Le persone che sono limpide con gli altri permettono a Dio di farsi presente nella loro vita e loro lo percepiranno presente in ogni situazione. Queste due beatitudini vengono riassunte e formulate nella terza. “Gli operatori di pace”, anche qui Gesù non sta parlando dei pacifici, ma di quelli che costruiscono la pace, quindi in queste beatitudini non si tratta di qualità delle persone, ma di atteggiamenti abituali che rendono questi individui riconoscibili e sono tutti frutto della prima beatitudine.
I costruttori di pace”, per pace si intende la felicità, quella che dona pienezza di vita alle persone, “beati perché saranno chiamati figli di Dio”, cioè Dio li riconoscerà come suoi figli perché gli somigliano e avranno tutta la protezione di Dio. Infine l’ultima delle beatitudini riguarda “i perseguitati per causa della giustizia”, la giustizia è la fedeltà a tutto questo programma.
Quelli che accolgono la prima beatitudine e mettono in atto questo processo di cambiamento delle strutture della società, quelli che, accogliendo questa prima beatitudine, vedranno trasformarsi questa loro esistenza e saranno sempre pronti ad aiutare, ad occuparsi del bene degli altri, ebbene questi non andranno incontro all’applauso della società, dell’autorità religiosa, bensì alla persecuzione.

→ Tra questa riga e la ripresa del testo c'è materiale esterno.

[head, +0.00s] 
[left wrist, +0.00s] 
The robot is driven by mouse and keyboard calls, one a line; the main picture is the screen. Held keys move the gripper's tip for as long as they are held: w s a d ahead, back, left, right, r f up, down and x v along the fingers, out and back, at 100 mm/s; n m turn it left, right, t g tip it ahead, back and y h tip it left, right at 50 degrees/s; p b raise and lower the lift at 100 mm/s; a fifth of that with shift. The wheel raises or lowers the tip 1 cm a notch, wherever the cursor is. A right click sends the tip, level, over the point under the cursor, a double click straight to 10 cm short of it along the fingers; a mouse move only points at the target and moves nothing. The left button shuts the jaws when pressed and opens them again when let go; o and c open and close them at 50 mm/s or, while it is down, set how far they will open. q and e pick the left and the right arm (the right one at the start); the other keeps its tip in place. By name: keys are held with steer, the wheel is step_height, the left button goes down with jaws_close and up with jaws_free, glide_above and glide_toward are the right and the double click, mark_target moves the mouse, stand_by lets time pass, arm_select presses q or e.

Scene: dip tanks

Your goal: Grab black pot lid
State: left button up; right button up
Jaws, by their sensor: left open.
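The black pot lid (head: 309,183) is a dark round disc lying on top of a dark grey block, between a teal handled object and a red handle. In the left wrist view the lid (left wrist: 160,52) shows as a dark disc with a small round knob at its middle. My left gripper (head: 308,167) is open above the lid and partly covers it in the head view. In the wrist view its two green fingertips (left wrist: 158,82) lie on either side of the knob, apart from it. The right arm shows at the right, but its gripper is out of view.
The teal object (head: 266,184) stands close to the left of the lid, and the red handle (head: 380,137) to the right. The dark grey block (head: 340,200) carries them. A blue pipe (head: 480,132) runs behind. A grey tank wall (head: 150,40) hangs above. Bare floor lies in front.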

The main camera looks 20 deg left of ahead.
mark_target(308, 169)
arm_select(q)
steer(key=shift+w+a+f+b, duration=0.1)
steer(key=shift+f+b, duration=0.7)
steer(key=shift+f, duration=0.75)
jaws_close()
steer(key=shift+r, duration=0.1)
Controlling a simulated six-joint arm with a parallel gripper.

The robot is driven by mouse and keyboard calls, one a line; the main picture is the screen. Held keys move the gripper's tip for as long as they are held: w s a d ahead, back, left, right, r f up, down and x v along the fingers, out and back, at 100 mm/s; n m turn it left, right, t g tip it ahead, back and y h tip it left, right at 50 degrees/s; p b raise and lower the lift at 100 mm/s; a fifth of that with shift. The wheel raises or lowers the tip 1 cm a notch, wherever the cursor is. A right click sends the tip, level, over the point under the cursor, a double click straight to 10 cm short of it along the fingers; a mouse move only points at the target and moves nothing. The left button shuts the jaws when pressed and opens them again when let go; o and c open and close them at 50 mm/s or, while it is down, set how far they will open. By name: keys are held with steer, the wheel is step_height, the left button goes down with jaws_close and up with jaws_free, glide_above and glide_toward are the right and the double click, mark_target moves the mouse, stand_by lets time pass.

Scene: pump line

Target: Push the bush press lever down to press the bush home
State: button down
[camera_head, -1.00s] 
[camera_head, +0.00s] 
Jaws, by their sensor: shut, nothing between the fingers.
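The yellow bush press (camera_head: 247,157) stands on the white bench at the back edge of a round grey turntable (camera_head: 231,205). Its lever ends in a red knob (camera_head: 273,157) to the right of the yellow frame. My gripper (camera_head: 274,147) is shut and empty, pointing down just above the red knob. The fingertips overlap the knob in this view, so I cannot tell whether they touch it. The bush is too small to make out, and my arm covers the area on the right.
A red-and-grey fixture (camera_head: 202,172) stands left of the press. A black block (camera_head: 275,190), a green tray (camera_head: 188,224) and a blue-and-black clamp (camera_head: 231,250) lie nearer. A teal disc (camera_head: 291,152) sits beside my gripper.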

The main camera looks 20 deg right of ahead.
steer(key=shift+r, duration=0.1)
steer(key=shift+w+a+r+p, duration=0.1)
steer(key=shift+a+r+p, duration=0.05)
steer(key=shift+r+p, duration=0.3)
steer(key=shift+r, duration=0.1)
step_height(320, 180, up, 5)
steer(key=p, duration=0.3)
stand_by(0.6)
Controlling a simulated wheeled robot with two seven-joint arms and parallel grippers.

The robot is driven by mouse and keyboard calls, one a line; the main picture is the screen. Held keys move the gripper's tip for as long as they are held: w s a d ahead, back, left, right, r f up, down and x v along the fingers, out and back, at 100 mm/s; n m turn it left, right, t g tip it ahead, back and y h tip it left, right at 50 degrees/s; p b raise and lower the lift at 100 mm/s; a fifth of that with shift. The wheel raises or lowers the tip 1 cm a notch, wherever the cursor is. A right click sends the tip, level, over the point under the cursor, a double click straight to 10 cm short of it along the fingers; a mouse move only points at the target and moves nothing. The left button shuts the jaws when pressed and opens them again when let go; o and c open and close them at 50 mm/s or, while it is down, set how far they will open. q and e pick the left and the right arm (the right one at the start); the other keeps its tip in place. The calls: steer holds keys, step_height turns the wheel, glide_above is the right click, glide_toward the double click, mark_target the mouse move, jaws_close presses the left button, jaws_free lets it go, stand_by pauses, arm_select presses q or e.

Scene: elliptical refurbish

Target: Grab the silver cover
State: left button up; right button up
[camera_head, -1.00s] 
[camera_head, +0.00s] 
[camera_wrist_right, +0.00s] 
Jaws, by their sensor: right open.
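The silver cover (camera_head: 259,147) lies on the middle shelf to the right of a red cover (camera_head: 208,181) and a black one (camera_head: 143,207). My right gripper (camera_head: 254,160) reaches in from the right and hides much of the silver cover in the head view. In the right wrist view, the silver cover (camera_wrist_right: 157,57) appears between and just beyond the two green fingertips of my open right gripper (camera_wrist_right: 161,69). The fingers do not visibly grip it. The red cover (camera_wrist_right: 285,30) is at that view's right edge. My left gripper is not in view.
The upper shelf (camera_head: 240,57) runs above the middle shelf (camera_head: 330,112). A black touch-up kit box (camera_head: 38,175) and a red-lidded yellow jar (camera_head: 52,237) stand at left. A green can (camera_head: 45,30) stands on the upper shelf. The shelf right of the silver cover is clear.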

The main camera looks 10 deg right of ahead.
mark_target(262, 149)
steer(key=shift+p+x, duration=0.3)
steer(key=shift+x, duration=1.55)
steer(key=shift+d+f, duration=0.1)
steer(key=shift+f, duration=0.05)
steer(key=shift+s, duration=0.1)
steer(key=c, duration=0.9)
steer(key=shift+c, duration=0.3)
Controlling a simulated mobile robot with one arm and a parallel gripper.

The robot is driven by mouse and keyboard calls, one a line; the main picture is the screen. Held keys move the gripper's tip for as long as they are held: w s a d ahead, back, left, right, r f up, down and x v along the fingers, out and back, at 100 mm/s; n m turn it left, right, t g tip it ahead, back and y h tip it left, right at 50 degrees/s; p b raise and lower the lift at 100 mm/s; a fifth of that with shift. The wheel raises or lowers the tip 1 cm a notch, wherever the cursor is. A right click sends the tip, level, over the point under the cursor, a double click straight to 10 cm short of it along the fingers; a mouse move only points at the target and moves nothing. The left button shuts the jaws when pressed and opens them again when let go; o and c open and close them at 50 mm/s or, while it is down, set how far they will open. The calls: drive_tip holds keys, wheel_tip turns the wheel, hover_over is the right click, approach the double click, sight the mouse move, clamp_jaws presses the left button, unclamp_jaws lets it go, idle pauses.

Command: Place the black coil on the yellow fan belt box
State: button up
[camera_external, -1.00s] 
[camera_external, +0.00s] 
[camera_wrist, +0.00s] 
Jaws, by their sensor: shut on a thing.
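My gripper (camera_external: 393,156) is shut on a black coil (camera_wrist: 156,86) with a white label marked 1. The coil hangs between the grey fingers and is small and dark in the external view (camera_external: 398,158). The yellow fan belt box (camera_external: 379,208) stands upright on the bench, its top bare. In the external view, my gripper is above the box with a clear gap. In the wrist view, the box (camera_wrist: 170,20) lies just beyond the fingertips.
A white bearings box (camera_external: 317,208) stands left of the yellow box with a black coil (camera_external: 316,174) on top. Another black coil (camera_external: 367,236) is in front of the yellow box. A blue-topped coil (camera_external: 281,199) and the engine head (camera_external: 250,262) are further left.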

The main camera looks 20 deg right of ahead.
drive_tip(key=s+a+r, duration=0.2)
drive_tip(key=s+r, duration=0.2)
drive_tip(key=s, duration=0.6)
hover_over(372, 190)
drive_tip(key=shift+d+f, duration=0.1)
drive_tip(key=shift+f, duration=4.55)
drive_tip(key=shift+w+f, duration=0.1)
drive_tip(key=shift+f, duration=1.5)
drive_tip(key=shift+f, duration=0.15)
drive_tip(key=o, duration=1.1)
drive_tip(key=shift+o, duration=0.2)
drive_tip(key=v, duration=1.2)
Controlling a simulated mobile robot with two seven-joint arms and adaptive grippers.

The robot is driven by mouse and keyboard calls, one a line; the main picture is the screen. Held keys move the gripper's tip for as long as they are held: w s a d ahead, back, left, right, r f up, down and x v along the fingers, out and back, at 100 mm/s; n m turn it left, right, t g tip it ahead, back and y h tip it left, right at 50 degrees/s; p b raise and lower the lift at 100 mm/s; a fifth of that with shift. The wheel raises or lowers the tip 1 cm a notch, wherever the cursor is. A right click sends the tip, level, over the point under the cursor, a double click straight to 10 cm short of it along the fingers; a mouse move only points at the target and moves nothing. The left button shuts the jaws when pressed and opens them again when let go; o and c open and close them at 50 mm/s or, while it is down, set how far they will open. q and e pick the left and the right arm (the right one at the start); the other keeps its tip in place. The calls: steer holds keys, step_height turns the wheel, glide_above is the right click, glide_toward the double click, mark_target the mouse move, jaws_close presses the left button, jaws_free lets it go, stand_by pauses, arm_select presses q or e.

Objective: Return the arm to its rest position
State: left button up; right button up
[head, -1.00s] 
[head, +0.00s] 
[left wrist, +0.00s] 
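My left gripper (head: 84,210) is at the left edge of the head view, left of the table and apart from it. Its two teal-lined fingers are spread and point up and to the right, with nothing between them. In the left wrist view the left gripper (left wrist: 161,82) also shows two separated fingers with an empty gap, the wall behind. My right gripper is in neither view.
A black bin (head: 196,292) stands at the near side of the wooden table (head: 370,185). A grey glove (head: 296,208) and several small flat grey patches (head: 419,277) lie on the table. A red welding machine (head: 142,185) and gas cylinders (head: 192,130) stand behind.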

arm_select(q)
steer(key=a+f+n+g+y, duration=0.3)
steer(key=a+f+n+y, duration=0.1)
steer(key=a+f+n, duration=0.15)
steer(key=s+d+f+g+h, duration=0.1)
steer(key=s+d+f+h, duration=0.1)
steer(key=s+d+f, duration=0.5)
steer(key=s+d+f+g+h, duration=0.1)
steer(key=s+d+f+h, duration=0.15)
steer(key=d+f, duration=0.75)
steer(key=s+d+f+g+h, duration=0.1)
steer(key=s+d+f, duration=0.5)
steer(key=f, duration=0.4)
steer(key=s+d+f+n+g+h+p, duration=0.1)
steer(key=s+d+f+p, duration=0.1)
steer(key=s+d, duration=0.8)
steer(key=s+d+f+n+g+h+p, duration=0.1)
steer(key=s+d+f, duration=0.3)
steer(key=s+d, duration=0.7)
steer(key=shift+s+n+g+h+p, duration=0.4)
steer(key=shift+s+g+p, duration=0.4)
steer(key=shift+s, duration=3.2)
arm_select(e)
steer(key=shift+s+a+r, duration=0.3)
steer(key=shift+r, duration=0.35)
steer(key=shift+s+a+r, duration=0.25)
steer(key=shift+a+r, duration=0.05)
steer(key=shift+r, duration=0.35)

Il termine ‘persecuzione’ che l’evangelista adopera riguarda infatti la persecuzione per motivi religiosi. Quelli che sono fedeli a tutto questo programma, dice Gesù, saranno perseguitati, ma saranno “beati perché … “, e c’è la stessa risposta della prima beatitudine. Immediatamente appena c’è la scelta della povertà, Dio si occupa di questi, di essi è il regno dei cieli, analogamente nell’ultima beatitudine “beati i perseguitati per la giustizia perché di essi è il regno dei cieli”, cioè Dio si prende cura di queste persone.
Quindi tra chi perseguita e chi viene perseguitato Dio sa sempre da che parte schierarsi, con i perseguitati e mai con chi perseguita.